Thursday, October 20, 2005


As I was in my office in the afternoon today I decided to make some enquiries on a case. My Client had been disqualified from driving in his absence from one Court and had appeared in another for driving whilst disqualified.

My instructions were that my Client knew nothing about the disqualification as he had not received the Court summons for the prosecution that resulted in him being disqualified from driving. In order to find evidence to support his instructions I had suggested that I make enquiries with the Court that disqualified him about the proceedings. My Client thought that this was a good idea, and so did I until I made the phone call.

I spoke with the Court:

Me: Was he disqualified in his absence?
Them: Yes
Me: Was there any correspondence between the Court and my Client?
Them: We sent him notices about the case being adjourned, and then when he was disqualified in his absence we sent him a letter informing him of the disqualification.
Me: So did he ever appear in Court or write to you?
Them: No
Me: So there was no response from my Client?
Them: No, but a friend of his phoned up saying he couldn't attend on one date.
Me: Oh.

At this point I realised that I had uncovered something that possibly went contrary to my Client's instructions.
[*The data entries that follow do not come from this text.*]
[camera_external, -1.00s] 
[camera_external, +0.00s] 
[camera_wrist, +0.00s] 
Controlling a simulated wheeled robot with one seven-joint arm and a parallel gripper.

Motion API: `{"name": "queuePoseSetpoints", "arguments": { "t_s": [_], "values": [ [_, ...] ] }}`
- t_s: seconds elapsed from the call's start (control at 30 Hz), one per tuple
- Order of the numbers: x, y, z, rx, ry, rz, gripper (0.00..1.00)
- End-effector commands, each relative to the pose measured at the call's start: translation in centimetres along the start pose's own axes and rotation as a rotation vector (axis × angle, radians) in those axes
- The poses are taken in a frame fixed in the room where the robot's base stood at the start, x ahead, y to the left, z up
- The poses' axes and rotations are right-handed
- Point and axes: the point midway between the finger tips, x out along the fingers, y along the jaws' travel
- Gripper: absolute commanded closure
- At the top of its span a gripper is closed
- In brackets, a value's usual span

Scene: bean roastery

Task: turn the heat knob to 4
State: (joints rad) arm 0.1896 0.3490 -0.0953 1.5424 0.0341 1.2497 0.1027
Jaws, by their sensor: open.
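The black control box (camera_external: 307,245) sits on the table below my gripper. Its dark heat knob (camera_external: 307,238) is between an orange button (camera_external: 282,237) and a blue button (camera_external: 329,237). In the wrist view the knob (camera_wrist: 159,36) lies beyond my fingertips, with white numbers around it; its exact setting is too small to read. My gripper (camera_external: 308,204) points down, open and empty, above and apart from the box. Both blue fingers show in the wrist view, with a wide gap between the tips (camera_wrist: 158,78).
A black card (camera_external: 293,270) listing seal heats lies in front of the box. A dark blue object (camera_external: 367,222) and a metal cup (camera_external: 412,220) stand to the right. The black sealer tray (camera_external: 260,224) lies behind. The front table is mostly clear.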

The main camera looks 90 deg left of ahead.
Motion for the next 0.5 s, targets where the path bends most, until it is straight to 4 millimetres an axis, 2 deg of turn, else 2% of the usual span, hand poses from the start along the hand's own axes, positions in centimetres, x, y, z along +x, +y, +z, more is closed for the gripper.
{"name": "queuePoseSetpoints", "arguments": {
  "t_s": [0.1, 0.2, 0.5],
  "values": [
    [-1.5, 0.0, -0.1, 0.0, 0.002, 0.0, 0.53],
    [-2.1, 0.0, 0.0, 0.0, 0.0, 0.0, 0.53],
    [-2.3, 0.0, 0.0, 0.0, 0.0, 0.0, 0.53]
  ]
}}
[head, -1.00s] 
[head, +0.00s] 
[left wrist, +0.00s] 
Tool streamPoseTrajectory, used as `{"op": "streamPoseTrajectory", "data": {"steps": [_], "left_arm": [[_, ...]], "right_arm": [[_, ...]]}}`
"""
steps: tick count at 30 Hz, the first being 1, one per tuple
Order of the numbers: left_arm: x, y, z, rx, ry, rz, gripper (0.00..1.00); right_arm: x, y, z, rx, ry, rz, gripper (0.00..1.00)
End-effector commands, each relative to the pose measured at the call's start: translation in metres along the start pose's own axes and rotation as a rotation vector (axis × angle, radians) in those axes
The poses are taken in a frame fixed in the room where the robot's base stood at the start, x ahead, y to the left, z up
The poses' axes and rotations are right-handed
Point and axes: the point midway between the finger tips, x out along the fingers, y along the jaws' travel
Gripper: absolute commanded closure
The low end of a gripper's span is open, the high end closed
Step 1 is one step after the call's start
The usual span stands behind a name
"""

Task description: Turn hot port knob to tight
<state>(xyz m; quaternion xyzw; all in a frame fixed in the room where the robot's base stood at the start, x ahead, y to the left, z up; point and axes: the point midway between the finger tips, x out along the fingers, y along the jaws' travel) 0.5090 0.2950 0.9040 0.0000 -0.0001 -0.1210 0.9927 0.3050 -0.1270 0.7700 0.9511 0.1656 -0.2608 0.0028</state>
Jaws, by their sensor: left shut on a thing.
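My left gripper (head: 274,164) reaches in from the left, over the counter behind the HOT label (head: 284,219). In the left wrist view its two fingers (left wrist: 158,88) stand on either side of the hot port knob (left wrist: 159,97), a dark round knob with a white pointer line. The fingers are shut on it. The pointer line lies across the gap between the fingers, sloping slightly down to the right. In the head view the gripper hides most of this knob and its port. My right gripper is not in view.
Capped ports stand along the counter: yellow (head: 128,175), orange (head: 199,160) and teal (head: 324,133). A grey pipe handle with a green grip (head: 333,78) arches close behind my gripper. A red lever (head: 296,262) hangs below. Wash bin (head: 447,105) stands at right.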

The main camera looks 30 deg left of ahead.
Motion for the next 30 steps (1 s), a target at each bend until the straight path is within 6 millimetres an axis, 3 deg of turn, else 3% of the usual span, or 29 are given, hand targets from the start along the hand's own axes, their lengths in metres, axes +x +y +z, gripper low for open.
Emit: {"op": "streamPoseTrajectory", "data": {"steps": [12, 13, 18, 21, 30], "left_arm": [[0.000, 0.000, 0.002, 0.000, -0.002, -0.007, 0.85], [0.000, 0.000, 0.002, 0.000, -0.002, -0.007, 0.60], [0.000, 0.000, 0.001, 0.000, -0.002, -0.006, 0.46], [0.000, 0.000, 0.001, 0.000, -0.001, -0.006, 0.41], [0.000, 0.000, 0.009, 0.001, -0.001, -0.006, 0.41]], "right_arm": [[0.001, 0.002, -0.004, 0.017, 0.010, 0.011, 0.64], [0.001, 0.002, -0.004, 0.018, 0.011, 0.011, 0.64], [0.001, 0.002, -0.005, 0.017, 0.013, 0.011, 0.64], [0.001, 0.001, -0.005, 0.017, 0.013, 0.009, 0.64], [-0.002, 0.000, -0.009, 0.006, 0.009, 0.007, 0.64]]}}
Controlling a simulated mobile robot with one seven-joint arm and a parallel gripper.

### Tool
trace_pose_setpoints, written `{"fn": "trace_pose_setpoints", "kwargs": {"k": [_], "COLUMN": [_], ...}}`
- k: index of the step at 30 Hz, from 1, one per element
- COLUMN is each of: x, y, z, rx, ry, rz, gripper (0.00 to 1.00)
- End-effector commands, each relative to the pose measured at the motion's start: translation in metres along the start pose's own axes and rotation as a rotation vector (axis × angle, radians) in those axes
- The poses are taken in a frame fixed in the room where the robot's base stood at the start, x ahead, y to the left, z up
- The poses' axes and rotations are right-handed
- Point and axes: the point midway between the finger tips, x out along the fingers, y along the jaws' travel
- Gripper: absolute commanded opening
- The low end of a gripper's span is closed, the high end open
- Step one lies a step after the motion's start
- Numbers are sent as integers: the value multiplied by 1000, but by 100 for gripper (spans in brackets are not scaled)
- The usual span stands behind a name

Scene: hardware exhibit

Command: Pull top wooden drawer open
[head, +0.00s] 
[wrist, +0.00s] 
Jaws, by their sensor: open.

If my Client claimed not to know about the case why did his friend phone the Court? Perhaps I dug too deep? I have now arranged an appointment to see my Client so that he can clarify his instructions.


Anonymous said...


Bystander said...

Disqualifying in absence is dear to the hearts of some administrators, being quick and cheap, but it will always be wrong. It has to be unjust to put a citizen at risk of an offence that he is unaware of committing. In addition, disqualification will invalidate insurance. What happens when a driver who does not know that he has been banned has an accident that maims someone? The insurers will walk away if they can. Not just, not fair.